Beim letzten Baumschmücken war Jim vor allem damit beschäftigt, die sorgsam platzierten Kugeln wieder abzunehmen und ganz ordentlich in die richtige Schachtel zu legen. Es war ein sehr langer Nachmittag. Und Stiefel putzen wir auch nicht am 5. Dezember. Denn der Nikolaus hat gelernt, dass er von Jim zur persona non grata erklärt wird, wenn er den Schuh woanders hinstellt als an seinen Stammplatz. Und Schokolade gehört schonmal überhaupt nicht da rein! Das soll der Nikolaus lieber nicht nochmal versuchen. Er kann den ganzen Krimskrams einfach zu dem anderen Schnickschnack auf den Couchtisch stellen. Das ist quasi rechtsfreier Raum.
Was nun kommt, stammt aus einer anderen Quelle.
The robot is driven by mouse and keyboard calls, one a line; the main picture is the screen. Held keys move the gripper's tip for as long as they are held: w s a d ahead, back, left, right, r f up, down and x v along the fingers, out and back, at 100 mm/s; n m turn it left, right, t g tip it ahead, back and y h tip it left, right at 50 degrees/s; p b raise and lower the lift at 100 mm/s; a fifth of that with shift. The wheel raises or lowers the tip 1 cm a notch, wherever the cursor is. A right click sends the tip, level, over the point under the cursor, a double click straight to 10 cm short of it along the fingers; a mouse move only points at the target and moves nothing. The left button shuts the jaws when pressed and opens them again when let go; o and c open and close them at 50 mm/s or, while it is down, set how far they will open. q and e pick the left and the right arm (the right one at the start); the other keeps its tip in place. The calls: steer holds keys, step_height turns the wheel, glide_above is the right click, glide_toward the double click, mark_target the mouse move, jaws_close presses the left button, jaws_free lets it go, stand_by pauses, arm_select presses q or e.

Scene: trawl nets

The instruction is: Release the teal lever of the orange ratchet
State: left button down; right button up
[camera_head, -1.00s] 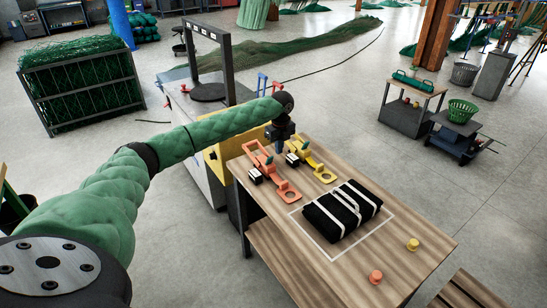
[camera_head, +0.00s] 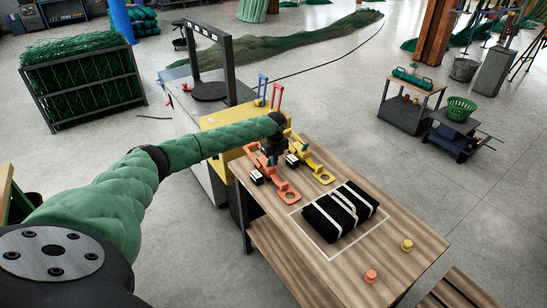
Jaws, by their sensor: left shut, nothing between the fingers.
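The orange ratchet (camera_head: 286,193) lies at the far left end of the wooden table. My left gripper (camera_head: 271,160) is shut and empty; it points down over the far part of the orange ratchet and covers some of it. The teal lever is not clearly visible; the gripper hides that area. I cannot tell whether the fingers touch the ratchet. A yellow ratchet (camera_head: 318,171) lies just to the right of the orange one. My right gripper is not in view.
A black bundle with white straps (camera_head: 340,211) lies inside a white outline on the table (camera_head: 390,253). An orange knob (camera_head: 370,276) and a yellow knob (camera_head: 407,245) stand near the table's right end. A yellow-sided machine (camera_head: 228,128) stands behind the table's left end.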

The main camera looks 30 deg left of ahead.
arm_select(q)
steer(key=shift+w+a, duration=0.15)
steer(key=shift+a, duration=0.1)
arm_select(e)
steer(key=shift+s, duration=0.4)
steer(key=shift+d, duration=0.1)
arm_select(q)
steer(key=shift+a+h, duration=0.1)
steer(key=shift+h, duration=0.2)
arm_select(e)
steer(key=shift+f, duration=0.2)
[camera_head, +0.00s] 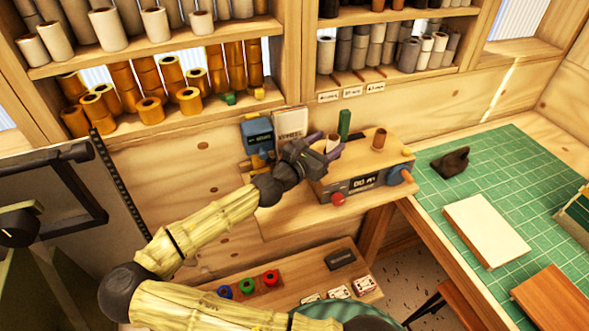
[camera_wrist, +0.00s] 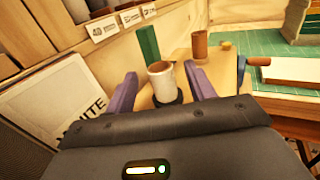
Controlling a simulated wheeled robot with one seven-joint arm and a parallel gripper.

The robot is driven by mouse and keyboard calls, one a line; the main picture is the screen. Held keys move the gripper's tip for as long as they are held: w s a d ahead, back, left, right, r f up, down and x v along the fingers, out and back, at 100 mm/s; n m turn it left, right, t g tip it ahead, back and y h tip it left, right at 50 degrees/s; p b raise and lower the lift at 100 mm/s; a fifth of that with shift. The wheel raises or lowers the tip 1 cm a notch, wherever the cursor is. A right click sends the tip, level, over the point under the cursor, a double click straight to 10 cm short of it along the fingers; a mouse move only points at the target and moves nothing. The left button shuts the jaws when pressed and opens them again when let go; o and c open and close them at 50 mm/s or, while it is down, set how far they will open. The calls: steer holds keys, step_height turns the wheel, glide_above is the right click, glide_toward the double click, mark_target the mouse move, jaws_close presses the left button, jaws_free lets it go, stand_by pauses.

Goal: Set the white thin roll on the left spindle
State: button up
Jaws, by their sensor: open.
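The white thin roll (camera_wrist: 160,85), with a brown core, stands about upright on a dark round base at the left of the wooden-topped machine (camera_head: 358,163). In the head view it shows small (camera_head: 333,142) by my fingers. My gripper (camera_wrist: 163,76) is open, with one purple finger on each side of the roll; contact cannot be told. In the head view my gripper (camera_head: 323,147) is at the machine's left end. The left spindle itself is hidden, apparently under or inside the roll. A brown cylinder (camera_head: 379,139) stands on the machine's right part and also shows in the wrist view (camera_wrist: 200,46).
A green upright block (camera_head: 344,123) stands close behind the roll. A white sign (camera_head: 291,121) and a blue device (camera_head: 257,135) are left of the machine. Shelves with several rolls (camera_head: 150,108) are above. A green mat (camera_head: 510,165) with a white board (camera_head: 486,230) lies right.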

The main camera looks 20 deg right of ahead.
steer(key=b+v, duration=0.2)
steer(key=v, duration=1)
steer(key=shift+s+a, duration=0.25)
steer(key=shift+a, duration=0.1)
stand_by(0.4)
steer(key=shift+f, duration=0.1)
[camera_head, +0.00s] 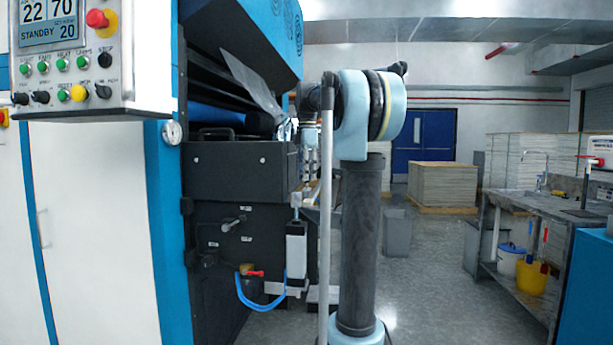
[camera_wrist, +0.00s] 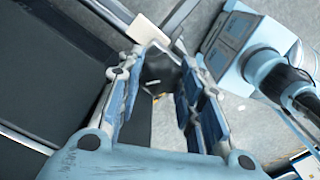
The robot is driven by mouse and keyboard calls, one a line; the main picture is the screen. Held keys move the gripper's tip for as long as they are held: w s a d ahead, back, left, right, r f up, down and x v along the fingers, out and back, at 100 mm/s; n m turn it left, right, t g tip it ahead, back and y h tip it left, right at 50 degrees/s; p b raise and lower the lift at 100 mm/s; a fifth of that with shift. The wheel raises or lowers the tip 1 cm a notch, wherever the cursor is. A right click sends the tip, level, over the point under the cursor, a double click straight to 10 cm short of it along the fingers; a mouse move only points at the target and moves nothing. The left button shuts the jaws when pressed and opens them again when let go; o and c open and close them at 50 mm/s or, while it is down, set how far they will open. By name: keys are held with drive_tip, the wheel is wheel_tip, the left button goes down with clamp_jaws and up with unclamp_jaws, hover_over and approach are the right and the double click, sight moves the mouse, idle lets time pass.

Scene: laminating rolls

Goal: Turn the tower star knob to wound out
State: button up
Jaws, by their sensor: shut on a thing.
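In the wrist view my gripper (camera_wrist: 160,72) has its two blue-padded fingers on either side of a dark, rounded thing, the star knob (camera_wrist: 158,68). The fingers are shut on it near their tips. The knob's lobes and any mark of its turn are too blurred to read. In the head view my gripper (camera_head: 309,142) shows small beside the laminator's right end, partly behind my arm. The knob cannot be made out there.
The blue and dark laminator (camera_head: 240,172) fills the left, with a control panel (camera_head: 70,55) in front. A wash bench (camera_head: 530,205) stands at right. Stacked sheets (camera_head: 442,185) stand behind on pallets. The floor between is clear apart from a grey bin (camera_head: 397,233).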

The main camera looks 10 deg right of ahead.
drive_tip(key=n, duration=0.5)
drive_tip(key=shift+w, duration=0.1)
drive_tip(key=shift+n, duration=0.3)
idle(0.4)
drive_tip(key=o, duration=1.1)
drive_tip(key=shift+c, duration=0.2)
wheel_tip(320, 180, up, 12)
„Liebes Christind, ich bin… Speed!“

Heilig Abend wird dieses Jahr aus verschiedenen Gründen anders. Trotzdem, oder vielleicht gerade deswegen, soll es schön werden. Ob Jim das Konzept von Weihnachten begreift, wissen wir nicht. Aber dass es eine magische Zeit ist, das spürt er. Er wird uns kein Gedicht aufsagen und auch nicht auf seine Geschenke stürzen, es sei denn es ist eine Filmsequenz aus Cars oder das Geschenkpapier ist von Lightning McQueen. Und ziemlich sicher wird er wenig Interesse an den ausgepackten Päckchen haben, die liegen bei uns immer erstmal ein paar Monate rum, bis er sich ganz plötzlich dafür interessiert. Sollte er doch Interesse am Auspacken haben, dann soll das Geschenkpapier-Gemetzel losgehen, egal ob schon Bescherung ist oder nicht. Das Christkind kontrolliert ja nach der Auslieferung nicht mehr, wann man auspacken darf. Und mal ehrlich: es ist für alle entspannter, wenn Heilig Abend Jims Takt schlägt.

Enttäuschung vermeiden

Die Sache mit der eigenen Erwartungshaltung ist tricky. Und betrifft sicher nicht nur Eltern von autistischen Kindern. Wie oft habe ich Jim in Situationen geworfen, mit denen er gar Baum schmückennicht umgehen konnte? Wie oft hatte ich den Wunsch, dass Jim sich über etwas freut, weil ich mir besonders viel Mühe gegeben hatte oder weil Kinder sich eben über sowas freuen. In neun von zehn Fällen war die Enttäuschung danach groß. Bei mir. Weil Jim eben eine eigene Wahrnehmung hat. Seine Aufgabe ist nicht, meine Erwartungshaltung zu erfüllen. Ich sollte einfach keine an ihn haben. Ich sehe sie schon vor mir, die erhobenen Zeigefinger: „ja, aber, keine Erwartungen an Kinder zu haben, ist doch gleichzusetzen mit Gleichgültigkeit!“ Keinesfalls! Mir ist das alles überhaupt nicht egal. Keine Erwartung an Jim zu haben bedeutet für mich, dass ich keinen Druck auf ihn ausübe. Dass er selber entscheiden kann, ob er an etwas Spaß hat oder nicht. Und auch zu akzeptieren, wenn etwas, was mir sehr wichtig ist, für ihn keine Rolle spielt. Das heißt auch, dass man sich mit sich selbst auseinander setzen und reflektieren muss, ob man etwas uneigennützig für sein Kind macht oder für sich selbst. Und man tut gut daran, denn nichts nagt so lange an einem selbst wie die enttäuschte eigene Erwartung.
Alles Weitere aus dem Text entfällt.